For about 50 days, I played nothing but the “I Wish I Had Her Back” playlist on my home computer. Before I went to bed, I started the playlist at the top and clicked Play. I’d wake up in the morning, head over to the computer, and click on Play again. (For some reason, the playlist would automatically stop after what seemed like 6 hours.) I’d leave the house for work, come home, start the playlist from the top, rinse and repeat.
I wanted to reach 10,000 plays before the end of the fiscal quarter. I’d used CD Baby to upload the song to Spotify. My hope was/is that I could get a royalty check from them before the end of the fourth quarter (December 31st for those of you playing at home). I hit goal #1.
On September 30th, the song passed the 10,000 stream threshold.
You’ll see in the picture at the top of the page what the “I Wish I Had Her Back” song page looks like on Spotify. In this screengrab, the song is at 10,215 streams. It’s higher now, only because I clicked Play on the playlist a few more times out of habit.
Once the big, massive, humongous royalty check comes in, I will share it with you. In the meantime, I have learned some lessons that I will share below.
Lesson #1 – This Was A Pain In The Buttocks
I had to remember to keep pushing Play. I had to remember to run to the computer in the morning, at night, or whenever somebody in the house had pushed pause so they could watch something on YouTube. I had to be incredibly vigilant in order to reach the goal. It wasn’t a whole lotta fun.
Even worse, I love Spotify. I love listening to lots of different music on other people’s playlists or some of the playlists I’ve created. Here’s a favorite that gets 1 or 3 new followers every week called “Songs About Leaving, Loss And Goodbyes”:
By participating in this test, I couldn’t use Spotify the way I liked using it anywhere. If I went to work (I’m a professor of the music business at William Paterson University) and used Spotify there, it would pause my playlist at home. I’d lose valuable hours needed to get to the 10,000 plays goal by simply listening to Spotify for pleasure.

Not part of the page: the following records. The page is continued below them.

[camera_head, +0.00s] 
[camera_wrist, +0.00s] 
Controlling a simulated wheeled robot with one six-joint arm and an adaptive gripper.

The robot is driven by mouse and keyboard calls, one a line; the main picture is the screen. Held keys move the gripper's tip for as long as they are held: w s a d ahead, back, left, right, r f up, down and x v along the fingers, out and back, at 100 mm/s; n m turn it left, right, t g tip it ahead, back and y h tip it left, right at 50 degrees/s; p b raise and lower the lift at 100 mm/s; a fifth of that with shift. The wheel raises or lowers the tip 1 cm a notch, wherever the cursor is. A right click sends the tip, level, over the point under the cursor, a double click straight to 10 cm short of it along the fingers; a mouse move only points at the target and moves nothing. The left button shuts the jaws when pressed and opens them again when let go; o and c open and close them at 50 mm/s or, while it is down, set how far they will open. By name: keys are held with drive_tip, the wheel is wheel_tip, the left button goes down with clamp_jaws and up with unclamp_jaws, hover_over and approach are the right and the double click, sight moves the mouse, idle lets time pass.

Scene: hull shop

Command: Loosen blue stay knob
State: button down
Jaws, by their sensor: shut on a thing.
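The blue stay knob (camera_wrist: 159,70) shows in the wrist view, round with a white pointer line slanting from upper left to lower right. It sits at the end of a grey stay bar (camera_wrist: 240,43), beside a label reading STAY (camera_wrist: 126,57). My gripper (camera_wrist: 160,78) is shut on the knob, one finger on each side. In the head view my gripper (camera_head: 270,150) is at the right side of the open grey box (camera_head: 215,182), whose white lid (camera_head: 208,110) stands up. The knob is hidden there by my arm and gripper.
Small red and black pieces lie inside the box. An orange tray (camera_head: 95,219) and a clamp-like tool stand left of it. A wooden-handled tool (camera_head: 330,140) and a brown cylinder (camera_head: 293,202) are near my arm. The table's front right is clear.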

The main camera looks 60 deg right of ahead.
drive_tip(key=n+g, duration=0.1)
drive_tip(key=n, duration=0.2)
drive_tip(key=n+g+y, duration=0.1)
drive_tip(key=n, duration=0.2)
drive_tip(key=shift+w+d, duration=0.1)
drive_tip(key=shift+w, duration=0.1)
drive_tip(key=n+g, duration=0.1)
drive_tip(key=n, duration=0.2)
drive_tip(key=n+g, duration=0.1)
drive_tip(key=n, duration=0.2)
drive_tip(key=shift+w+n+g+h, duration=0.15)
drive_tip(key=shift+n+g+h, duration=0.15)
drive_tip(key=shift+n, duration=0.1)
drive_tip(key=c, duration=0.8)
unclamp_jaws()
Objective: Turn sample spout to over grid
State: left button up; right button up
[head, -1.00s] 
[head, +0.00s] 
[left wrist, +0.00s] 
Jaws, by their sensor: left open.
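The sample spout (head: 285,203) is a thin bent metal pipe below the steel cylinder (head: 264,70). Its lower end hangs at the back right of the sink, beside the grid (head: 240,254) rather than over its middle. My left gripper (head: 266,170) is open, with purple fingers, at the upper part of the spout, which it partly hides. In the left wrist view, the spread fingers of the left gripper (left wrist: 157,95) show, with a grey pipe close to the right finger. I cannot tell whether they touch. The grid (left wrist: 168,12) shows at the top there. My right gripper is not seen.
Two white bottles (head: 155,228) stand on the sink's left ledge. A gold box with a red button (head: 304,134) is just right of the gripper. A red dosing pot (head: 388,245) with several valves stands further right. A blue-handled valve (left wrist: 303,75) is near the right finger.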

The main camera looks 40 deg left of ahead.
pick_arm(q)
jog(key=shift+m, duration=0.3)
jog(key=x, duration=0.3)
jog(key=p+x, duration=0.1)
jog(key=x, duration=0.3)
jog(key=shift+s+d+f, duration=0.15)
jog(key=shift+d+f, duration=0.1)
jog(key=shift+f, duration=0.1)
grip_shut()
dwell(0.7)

This wasn’t pleasurable at all. It was work. The saving grace was the purpose of the playlist – getting to the 10,000 streams. It was a good day when the goal was reached and I could unshackle myself from this burden I’d forced upon myself.
Lesson #2 – You Need Buy-In From Your Full Group
In theory, this should be easier if you’re not a solo artist. If there are 3 or 4 or 8 of you in a band and you can get everybody on board to be very disciplined and follow the steps to 10,000+ streams, you’ll get there faster. Or you can set a higher goal. If each member of the band is responsible for 10,000 streams and you have 3 or 4 members in a group, you can get to 30,000 or 40,000 streams (note how good I am at math) within a couple of months.
You need buy-in from all the peeps in your band. This is not something that I got with my test. This song was recorded in 1988. I am no longer in touch with the bass player. I don’t remember the sax player’s last name. I’m still good friends and in a band with the guitarist and am longish-distance chums with the keyboard player. In our case then, we had a trio.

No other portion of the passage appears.